Give every line back verbatim, dropping all images.

══════

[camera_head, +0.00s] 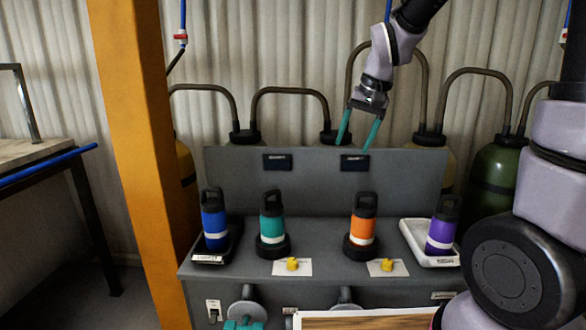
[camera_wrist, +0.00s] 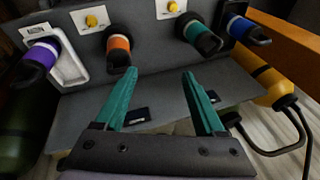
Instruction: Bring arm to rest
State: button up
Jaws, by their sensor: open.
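My gripper (camera_head: 357,130) has teal fingers and hangs in the air above the grey bench's back panel. It is open and empty, and its spread fingers also show in the wrist view (camera_wrist: 158,82). On the grey bench (camera_head: 330,268) stand a blue bottle (camera_head: 214,222), a teal bottle (camera_head: 271,225), an orange bottle (camera_head: 363,220) and a purple bottle (camera_head: 442,230), all upright and apart from the gripper. The blue bottle is on a dark tray (camera_head: 232,255). The purple bottle is on a white tray (camera_head: 412,236).
Two yellow knobs (camera_head: 292,264) (camera_head: 387,265) sit on white plates between the bottles. An orange post (camera_head: 140,150) rises on the left, beside a table (camera_head: 30,152). Cylinders with bent pipes, one a green cylinder (camera_head: 497,175), stand behind the bench. The air around my gripper looks clear.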

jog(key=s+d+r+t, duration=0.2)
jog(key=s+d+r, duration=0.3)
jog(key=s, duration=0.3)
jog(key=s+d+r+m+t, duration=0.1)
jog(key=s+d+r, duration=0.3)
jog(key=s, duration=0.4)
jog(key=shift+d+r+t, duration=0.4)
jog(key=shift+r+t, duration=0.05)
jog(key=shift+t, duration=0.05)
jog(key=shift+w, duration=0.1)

══════

**Response to this exercise**.
[camera_head, +0.00s] 
[camera_wrist, +0.00s] 
Instruction: Bring arm to rest
State: button up
Jaws, by their sensor: open.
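My gripper (camera_head: 357,130) has teal fingers and hangs in the air above the grey bench's back panel. It is open and empty, and its spread fingers also show in the wrist view (camera_wrist: 158,82). On the grey bench (camera_head: 330,268) stand a blue bottle (camera_head: 214,222), a teal bottle (camera_head: 271,225), an orange bottle (camera_head: 363,220) and a purple bottle (camera_head: 442,230), all upright and apart from the gripper. The blue bottle is on a dark tray (camera_head: 232,255). The purple bottle is on a white tray (camera_head: 412,236).
Two yellow knobs (camera_head: 292,264) (camera_head: 387,265) sit on white plates between the bottles. An orange post (camera_head: 140,150) rises on the left, beside a table (camera_head: 30,152). Cylinders with bent pipes, one a green cylinder (camera_head: 497,175), stand behind the bench. The air around my gripper looks clear.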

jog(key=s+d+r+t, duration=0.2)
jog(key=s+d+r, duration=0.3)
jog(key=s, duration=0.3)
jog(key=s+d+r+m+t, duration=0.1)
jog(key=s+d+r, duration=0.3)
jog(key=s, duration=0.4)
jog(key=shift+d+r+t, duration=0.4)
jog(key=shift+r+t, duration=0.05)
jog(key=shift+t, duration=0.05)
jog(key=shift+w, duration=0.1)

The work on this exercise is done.